You are right!
If you consider whatever is producing the $\vec{B}$ field as part of the system then the whole thing is symmetric under time reversal. It is only when the $\vec{B}$ field is considered as something external (on which the time-reversal operator does not act) that the symmetry is broken.
It doesn't seem physical for K to act on one part of the system.
I don't think a 'universal' time-reversal operation is any more (or less) physical than one which acts on only a certain subsystem (can you make time run backwards?).
In practice, what time-reversal symmetry means is something like this. (I will give a classical description for ease of intuition, a quantum version can be formulated along similar lines.) Suppose I have an interacting system of $N$ particles which I prepare in state $(\vec{q}_1(0),\vec{p}_1(0))$, and after time $t$ is found to be in state $(\vec{q}_1(t),\vec{p}_1(t))$. I now prepare a second system with identical particles in state $(\vec{q}_2(0),\vec{p}_2(0))=(\vec{q}_1(t),-\vec{p}_1(t))$ (i.e. with the same positions and opposite velocities of the final state of system 1). If the interaction is time-reversal symmetric then after running the second experiment for time $t$ it is found that $(\vec{q}_2(t),\vec{p}_2(t))=(\vec{q}_1(0),-\vec{p}_1(0))$, so that the dynamics of the second experiment are exactly the reverse of those of the first experiment.
Now, if I know that the interaction is electromagnetic, and there are no external forces, then I know the results must obey time-reversal symmetry (as the laws of electrodynamics have this symmetry).
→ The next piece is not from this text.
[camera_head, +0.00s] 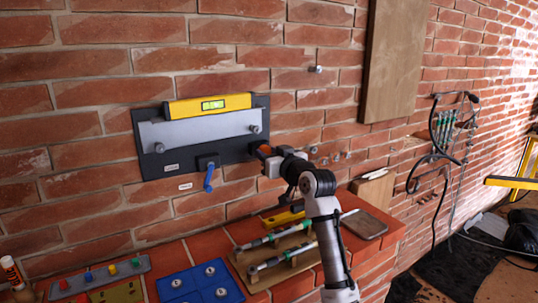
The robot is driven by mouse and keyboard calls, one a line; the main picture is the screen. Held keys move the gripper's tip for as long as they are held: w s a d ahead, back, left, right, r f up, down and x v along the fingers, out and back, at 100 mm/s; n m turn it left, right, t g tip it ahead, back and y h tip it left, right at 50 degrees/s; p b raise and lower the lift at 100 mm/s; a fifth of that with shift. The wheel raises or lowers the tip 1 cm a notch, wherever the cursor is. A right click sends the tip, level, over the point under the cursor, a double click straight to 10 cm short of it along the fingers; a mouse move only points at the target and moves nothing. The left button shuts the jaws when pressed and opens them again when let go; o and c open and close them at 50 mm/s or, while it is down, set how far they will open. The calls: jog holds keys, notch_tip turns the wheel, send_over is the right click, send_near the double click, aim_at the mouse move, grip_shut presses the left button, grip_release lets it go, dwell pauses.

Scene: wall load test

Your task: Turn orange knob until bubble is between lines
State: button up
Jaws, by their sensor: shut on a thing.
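A dark panel (142,133) with a grey plate (190,131) is fixed to the brick wall. A yellow spirit level (180,109) sits on top of the plate, with a green vial (213,104). The bubble's place against the lines is too small to tell. The orange knob (264,149) is at the panel's lower right, partly hidden by my gripper (268,159). My gripper is shut on the knob, reaching it from the right. A blue lever (208,177) hangs down from a dark block left of the knob.
Below is a brick ledge (196,246) with a blue board (201,285), a tool rack (277,268) and a tray of coloured pegs (101,275). A wooden board (392,60) and cables (440,140) hang on the wall to the right.

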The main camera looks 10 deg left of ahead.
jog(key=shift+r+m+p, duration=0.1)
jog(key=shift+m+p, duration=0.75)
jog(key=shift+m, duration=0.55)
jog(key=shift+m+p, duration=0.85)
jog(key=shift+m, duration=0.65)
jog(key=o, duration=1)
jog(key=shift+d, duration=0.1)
However, if I choose to impose an external magnetic field on the first experiment then when I perform the second experiment I have the choice of whether to reverse this field or not.
- If I choose to reverse the field then the results show time-reversal symmetry.
- If I choose not to reverse the field then the results do not show time-reversal symmetry.
Statements 1 and 2 seem equally meaningful (and equally 'physical') to me.